Records of robot tool calls:
▼▼▼
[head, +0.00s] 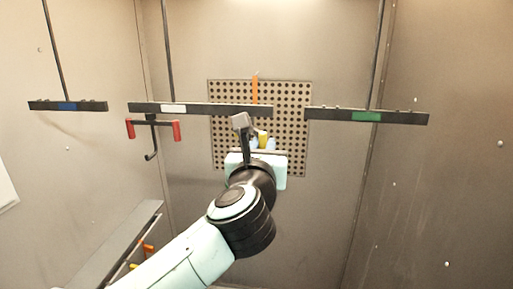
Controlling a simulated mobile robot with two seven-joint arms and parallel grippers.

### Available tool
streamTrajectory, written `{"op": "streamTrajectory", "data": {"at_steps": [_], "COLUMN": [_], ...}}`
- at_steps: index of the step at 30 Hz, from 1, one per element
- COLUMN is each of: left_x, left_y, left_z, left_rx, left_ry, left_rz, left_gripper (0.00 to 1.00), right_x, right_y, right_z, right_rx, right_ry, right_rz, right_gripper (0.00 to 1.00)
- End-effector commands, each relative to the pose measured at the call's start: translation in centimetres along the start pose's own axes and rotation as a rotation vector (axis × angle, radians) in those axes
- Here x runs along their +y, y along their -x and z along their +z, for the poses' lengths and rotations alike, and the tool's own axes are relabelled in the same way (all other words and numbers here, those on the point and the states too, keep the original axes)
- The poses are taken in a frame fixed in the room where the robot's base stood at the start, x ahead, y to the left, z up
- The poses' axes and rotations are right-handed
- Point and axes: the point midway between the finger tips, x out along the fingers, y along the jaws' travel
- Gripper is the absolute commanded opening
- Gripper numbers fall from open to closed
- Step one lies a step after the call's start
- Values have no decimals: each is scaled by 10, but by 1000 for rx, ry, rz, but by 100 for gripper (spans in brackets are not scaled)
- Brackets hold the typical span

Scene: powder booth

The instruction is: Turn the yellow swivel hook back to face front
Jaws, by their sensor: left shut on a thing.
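The yellow swivel hook (263,141) shows only as a small yellow patch between the fingers of my left gripper (254,137). The gripper is shut on it, just below the right end of the middle black bar (195,109). My gripper hides most of the hook, so I cannot tell which way it faces. An orange upright piece (255,90) stands above that bar end; I cannot tell whether it belongs to the hook. My right gripper is not in view.
A black hook with red handles (152,130) hangs from the middle bar, which has a white label. A blue-labelled bar (88,106) hangs left and a green-labelled bar (410,118) right. A perforated panel (292,140) is behind. A ledge (125,240) with orange items is lower left.

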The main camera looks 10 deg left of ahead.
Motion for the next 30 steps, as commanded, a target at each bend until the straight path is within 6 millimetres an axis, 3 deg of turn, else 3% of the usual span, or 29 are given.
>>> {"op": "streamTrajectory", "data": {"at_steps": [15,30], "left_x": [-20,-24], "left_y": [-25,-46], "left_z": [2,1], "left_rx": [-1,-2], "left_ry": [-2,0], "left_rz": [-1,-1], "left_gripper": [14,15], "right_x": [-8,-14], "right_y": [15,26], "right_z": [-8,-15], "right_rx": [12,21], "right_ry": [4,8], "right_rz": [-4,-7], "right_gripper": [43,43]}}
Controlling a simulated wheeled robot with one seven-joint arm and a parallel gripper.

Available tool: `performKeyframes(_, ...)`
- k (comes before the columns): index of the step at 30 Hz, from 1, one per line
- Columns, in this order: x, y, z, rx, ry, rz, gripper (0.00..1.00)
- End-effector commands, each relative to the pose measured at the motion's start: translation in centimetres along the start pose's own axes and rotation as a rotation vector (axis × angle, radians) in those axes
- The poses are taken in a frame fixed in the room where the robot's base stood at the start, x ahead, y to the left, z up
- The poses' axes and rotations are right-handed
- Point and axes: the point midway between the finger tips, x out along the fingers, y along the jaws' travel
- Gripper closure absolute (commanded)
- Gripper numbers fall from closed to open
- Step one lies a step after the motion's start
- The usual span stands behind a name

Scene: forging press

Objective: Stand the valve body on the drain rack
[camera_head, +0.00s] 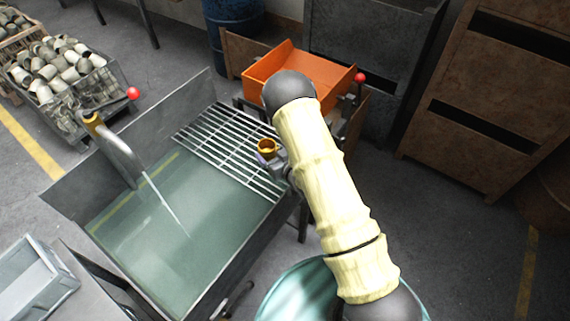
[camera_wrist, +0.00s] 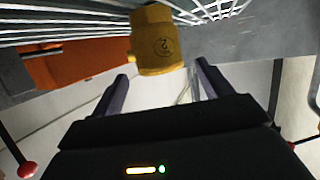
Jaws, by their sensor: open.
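The valve body (camera_head: 267,146) is a small brass-yellow piece with a round opening facing up in the head view. It appears to stand on the right part of the drain rack (camera_head: 205,143), a grid of pale metal bars over the tank. In the wrist view the valve body (camera_wrist: 155,45) shows a dark round mark on its side, with the rack bars (camera_wrist: 60,20) behind it. My gripper (camera_wrist: 163,70) is open, with a gap on each side of the valve body at the fingertips. In the head view my gripper (camera_head: 276,162) is partly hidden by my arm.
The water tank (camera_head: 110,215) has a tap (camera_head: 118,150) running into it. An orange bin (camera_head: 300,70) stands behind the rack, and red-knobbed levers (camera_head: 360,78) rise nearby. A wire basket of fittings (camera_head: 60,70) is at the far left. Floor is clear at right.

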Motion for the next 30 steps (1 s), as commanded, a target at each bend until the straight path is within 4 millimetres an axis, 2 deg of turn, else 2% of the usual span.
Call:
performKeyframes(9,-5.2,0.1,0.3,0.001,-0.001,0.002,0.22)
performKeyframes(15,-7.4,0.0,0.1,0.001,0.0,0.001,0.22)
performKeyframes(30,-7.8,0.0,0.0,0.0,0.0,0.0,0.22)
▲▲▲
**What to work on**
Scan the listing above for the word "those" and copy every line that holds it.

**Completed task**
- End-effector commands, each relative to the pose measured at the call's start: translation in centimetres along the start pose's own axes and rotation as a rotation vector (axis × angle, radians) in those axes
- Here x runs along their +y, y along their -x and z along their +z, for the poses' lengths and rotations alike, and the tool's own axes are relabelled in the same way (all other words and numbers here, those on the point and the states too, keep the original axes)
- End-effector commands, each relative to the pose measured at the motion's start: translation in centimetres along the start pose's own axes and rotation as a rotation vector (axis × angle, radians) in those axes

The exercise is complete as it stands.